Exercise:
Gather, from the listing beneath this task, every line holding the string "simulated".

Robot state and action records:
┄┄┄┄┄┄

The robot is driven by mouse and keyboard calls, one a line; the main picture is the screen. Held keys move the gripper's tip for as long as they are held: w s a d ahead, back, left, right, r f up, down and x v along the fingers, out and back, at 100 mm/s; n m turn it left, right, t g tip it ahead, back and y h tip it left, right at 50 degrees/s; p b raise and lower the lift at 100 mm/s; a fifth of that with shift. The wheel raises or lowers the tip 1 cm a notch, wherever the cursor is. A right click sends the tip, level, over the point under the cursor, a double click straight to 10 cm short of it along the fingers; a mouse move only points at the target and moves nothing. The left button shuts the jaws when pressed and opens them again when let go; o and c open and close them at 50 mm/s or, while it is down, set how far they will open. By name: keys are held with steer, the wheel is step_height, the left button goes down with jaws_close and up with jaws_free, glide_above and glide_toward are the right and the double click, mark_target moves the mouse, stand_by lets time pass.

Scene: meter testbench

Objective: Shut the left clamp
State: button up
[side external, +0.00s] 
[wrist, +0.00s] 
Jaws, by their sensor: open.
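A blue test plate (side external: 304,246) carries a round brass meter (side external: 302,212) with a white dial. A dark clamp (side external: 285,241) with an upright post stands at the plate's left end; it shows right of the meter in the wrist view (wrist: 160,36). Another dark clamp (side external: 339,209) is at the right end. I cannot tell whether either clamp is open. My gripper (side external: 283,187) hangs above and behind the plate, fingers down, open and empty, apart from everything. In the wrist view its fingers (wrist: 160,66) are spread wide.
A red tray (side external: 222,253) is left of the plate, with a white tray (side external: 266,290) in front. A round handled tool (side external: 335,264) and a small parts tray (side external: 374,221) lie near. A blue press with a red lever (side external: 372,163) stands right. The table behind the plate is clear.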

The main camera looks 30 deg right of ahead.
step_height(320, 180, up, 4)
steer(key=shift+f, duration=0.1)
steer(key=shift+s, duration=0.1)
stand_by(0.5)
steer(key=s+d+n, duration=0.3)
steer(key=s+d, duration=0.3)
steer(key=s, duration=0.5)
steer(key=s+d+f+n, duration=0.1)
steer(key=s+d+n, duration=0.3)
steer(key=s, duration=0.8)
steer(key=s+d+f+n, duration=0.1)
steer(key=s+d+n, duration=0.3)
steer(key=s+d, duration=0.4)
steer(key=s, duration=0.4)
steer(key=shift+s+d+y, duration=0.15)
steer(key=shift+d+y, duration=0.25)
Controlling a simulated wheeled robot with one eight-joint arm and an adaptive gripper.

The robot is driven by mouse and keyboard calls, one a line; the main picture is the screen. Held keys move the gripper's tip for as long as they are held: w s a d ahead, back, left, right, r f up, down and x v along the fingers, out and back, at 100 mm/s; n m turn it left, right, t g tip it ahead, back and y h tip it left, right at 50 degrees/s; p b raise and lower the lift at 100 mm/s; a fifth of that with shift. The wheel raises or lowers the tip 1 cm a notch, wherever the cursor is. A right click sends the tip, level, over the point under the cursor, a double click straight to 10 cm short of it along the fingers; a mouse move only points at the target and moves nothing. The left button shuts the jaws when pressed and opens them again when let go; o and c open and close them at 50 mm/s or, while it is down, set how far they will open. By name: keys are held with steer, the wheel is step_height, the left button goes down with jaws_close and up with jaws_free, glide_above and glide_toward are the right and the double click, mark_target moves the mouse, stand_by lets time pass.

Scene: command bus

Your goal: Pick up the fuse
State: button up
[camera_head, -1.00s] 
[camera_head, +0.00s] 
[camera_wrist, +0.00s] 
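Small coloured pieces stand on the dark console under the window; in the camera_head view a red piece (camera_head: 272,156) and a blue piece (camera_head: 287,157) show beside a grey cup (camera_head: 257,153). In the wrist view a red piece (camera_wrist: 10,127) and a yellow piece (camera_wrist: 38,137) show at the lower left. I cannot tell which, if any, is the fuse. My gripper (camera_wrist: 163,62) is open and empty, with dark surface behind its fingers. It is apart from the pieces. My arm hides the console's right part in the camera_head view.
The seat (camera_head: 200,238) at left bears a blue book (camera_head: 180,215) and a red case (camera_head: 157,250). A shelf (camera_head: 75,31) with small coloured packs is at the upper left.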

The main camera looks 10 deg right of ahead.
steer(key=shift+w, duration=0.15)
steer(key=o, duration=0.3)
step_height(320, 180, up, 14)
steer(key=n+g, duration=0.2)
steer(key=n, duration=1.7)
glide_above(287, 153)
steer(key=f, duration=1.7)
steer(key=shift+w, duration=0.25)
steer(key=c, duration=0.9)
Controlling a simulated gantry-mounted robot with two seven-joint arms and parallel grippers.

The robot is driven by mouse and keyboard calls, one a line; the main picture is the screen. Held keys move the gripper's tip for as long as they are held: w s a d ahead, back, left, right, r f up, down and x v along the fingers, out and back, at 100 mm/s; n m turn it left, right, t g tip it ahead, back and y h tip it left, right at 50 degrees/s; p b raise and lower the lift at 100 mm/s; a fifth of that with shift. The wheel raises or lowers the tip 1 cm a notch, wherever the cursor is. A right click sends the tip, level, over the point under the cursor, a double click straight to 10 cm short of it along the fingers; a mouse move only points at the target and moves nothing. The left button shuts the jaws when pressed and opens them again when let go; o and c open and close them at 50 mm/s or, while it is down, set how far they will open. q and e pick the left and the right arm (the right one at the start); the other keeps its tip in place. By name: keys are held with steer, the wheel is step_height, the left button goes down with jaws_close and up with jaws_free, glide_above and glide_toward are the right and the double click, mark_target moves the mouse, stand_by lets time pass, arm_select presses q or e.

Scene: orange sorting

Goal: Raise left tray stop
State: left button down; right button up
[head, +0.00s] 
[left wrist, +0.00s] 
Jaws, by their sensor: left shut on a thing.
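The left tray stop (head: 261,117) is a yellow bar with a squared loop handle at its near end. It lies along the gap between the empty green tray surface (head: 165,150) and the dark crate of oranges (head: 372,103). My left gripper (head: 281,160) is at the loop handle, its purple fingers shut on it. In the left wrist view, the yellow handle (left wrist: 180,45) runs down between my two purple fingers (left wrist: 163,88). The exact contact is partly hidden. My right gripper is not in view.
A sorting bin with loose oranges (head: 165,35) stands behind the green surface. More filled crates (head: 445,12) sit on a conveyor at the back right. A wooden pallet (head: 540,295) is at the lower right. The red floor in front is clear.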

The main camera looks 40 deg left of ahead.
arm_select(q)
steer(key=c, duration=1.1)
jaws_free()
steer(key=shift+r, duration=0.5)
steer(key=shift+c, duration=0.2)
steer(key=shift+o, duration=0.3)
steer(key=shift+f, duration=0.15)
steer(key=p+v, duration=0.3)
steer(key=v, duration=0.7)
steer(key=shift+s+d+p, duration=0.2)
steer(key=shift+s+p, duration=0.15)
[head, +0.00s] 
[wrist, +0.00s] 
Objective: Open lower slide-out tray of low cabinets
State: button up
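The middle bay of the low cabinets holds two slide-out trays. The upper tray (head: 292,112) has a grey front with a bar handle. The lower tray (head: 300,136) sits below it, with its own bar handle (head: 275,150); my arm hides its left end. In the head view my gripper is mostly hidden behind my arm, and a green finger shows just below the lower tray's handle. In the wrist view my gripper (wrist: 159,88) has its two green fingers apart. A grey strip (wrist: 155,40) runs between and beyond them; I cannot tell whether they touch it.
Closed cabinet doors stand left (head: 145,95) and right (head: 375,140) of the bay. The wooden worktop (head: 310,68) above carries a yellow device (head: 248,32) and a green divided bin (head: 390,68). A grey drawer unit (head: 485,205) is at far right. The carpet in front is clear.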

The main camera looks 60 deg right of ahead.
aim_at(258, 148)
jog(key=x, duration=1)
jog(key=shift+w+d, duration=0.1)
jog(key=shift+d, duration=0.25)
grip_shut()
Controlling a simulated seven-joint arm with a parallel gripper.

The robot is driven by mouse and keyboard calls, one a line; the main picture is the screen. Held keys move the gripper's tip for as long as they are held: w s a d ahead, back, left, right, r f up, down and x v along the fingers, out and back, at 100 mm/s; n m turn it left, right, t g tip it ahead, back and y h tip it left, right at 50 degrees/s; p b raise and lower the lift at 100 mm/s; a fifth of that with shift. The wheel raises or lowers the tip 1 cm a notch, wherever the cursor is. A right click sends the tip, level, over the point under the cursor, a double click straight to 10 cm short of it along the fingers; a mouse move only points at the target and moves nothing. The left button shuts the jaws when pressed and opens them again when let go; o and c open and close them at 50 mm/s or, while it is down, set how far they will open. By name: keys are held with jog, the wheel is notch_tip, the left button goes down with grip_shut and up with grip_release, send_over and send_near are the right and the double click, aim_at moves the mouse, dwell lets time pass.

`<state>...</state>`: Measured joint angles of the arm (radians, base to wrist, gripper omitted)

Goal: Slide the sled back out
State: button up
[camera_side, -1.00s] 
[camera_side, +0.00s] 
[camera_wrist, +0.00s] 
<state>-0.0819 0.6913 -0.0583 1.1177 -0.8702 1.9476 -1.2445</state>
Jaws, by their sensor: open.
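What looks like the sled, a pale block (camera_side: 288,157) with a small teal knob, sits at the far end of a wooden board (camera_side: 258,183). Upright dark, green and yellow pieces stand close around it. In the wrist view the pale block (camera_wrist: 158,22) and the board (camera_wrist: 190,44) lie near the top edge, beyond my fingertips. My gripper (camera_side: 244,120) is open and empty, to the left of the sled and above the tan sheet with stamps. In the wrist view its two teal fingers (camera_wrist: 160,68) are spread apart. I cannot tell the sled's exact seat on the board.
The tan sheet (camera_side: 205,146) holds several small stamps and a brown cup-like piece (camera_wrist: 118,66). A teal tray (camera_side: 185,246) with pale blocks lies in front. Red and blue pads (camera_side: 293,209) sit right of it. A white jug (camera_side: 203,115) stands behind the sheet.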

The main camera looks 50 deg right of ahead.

┄┄┄┄┄┄

Solution for this exercise:
Controlling a simulated wheeled robot with one eight-joint arm and an adaptive gripper.
Controlling a simulated gantry-mounted robot with two seven-joint arms and parallel grippers.
Controlling a simulated seven-joint arm with a parallel gripper.

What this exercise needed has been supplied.